GO WITH THE FLOE
Newfoundland one of a kind
ST. JOHN’S, N.L The island of Newfoundland is a global tourism draw not just for spectacular seaside vistas and colourful outports, but for place names that jump off the map.
Heart’s Content, Devil Head, Happy Adventure, Cupids, Conception Bay, Blow Me Down. And, yes, Dildo. “Newfoundland has so many marvellous, eccentric names,” said Lorna Higdon-Norrie, owner of Reid’s Room House in Dildo, a pretty town of about 1,200 people on the shore of Trinity Bay South. “It’s just one of them.”
Fact, folklore and history blur when it comes to many of the island’s most curious monikers. Dildo is no different.
The name may descend from the earliest European explorers and mappers who used it for nearby Dildo Island at least as early as 1711. Perhaps they thought it resembled the shape of a less X-rated dildo, the name used for round pegs that lock oars in place on a dory.
Other theories include that it comes from the Italian word “diletto” meaning delight, or from the name of a Spanish sailor who travelled the area.
Locals who’ve refused to change the name may roll their eyes as visitors snap photos next to the town sign. But they take great pride in how quickly those guests move on to its other attractions, said Higdon-Norrie.
Archeological sites in the region earned it special designation from the province. The unspoiled coastline features generations of settlement patterns and wildlife abounds.
“I dwell on the fact that, if you’re lucky, you can see whales from the front deck,” said Higdon-Norrie.
There are good, strange and sometimes dark stories behind many place names.
Happy Adventure is a fishing outport of about 220 people near Terra Nova National Park.

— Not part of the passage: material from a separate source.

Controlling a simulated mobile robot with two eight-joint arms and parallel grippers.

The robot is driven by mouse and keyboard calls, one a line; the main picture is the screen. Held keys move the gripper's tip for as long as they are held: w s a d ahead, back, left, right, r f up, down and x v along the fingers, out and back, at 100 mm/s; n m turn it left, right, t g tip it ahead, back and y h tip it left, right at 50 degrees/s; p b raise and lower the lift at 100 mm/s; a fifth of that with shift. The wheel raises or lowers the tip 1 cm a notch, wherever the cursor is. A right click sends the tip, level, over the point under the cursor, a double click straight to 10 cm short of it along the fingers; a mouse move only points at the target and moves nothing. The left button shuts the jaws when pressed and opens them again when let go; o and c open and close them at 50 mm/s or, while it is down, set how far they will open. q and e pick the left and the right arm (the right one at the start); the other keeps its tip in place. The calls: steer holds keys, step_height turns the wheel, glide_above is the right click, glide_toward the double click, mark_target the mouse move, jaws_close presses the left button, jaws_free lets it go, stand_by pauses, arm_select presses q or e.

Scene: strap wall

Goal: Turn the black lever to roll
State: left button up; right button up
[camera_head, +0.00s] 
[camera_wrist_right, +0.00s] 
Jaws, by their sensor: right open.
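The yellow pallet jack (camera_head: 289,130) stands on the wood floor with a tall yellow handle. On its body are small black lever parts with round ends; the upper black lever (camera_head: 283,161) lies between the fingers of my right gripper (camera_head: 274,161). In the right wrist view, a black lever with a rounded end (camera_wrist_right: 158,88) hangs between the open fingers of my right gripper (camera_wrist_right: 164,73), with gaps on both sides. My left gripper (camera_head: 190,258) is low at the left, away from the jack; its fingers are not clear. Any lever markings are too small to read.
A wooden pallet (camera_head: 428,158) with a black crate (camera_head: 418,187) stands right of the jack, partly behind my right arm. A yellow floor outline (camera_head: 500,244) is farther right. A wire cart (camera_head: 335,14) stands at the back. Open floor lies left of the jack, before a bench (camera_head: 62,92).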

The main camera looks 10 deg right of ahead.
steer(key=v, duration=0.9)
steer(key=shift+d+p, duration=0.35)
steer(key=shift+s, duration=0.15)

Founded in 1710, it bills itself as “Newfoundland’s most peaceful community.” Local folklore, however, suggests its pleasing name may have come from the vessel, The Happy Adventure, of pirate Peter Easton who plied the waters off Newfoundland in the 1600s.
Another theory, according to the Newfoundland and Labrador Heritage website, is it derives from George Holbrook, a British surveyor and mapper who sought shelter from a storm in a nearby cove in 1817. Various sources say he called it a “Happy Adventure.”
Heart’s Content on the east coast of Trinity Bay is famous as the landing site in 1866 of the first telegraph cable linking North America and Europe. Its name is traced to the writings of the earliest settlers, including English merchant John Guy, who led efforts to colonize Newfoundland and sailed into Trinity Bay in 1612.
Guy had in 1610 helped found the first English community in present-day Canada at Cuper’s Cove, now affectionately known as Cupids.
And then there’s Blow Me Down, a provincial park northwest of Corner Brook, N.L.
Visitors may also notice an array of wicked names on the Newfoundland map. They include the Devil’s Dressing Table, Devil’s Dining Table, Devil’s Rock and Devil’s Cove. There’s also the Devil’s Staircase, a rock formation at Cape Broyle.
“I’m always fascinated with names that have kind of a supernatural component,” said Dale Jarvis, a folklorist and author based in St. John’s. That’s where you’ll find Gibbet Hill and Dead Man’s Pond heading up Signal Hill.
A gibbet was a steel cage in which the corpses of murderers, pirates and other notorious criminals were displayed after hanging as a public warning, Jarvis said. There’s a lack of historical confirmation, but stories persist that bodies were removed from the cages on Gibbet Hill, placed in barrels, then rolled down the hill into Dead Man’s Pond, he said.